▶ STATED PROBLEM:
Every line from the first one to the line containing "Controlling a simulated" should be echoed exactly; leave out the rest.
* begin DATA LINES *
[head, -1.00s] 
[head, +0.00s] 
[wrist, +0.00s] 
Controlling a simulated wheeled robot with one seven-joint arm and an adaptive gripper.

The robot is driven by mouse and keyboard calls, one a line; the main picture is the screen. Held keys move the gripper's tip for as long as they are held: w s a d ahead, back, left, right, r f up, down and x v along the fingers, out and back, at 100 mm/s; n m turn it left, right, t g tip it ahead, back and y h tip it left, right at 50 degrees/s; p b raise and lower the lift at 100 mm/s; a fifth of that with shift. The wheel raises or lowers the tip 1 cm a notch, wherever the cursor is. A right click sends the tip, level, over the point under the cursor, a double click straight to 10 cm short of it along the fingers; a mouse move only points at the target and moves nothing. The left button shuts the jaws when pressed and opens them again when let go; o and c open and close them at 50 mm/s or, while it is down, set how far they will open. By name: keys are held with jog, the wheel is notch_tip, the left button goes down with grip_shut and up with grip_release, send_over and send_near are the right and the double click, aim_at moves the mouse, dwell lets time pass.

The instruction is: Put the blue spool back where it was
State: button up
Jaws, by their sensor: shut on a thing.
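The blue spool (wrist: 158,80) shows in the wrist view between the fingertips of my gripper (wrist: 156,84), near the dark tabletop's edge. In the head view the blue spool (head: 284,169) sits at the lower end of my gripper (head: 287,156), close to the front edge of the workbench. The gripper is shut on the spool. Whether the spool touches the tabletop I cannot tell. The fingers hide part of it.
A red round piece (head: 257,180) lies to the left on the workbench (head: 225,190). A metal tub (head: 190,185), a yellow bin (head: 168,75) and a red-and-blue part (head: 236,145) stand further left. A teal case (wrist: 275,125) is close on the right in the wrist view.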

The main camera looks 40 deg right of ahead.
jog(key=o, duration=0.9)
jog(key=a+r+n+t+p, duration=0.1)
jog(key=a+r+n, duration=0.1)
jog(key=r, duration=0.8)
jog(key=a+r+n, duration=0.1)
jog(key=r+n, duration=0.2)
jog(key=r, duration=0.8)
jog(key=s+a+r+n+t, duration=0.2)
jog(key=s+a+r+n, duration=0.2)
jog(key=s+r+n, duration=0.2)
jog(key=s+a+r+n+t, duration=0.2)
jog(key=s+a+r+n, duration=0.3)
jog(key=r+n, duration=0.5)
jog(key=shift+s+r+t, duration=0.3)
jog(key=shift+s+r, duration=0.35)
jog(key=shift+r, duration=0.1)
* end DATA LINES *
▶ ANSWER TO THIS EXERCISE:
[head, -1.00s] 
[head, +0.00s] 
[wrist, +0.00s] 
Controlling a simulated wheeled robot with one seven-joint arm and an adaptive gripper.

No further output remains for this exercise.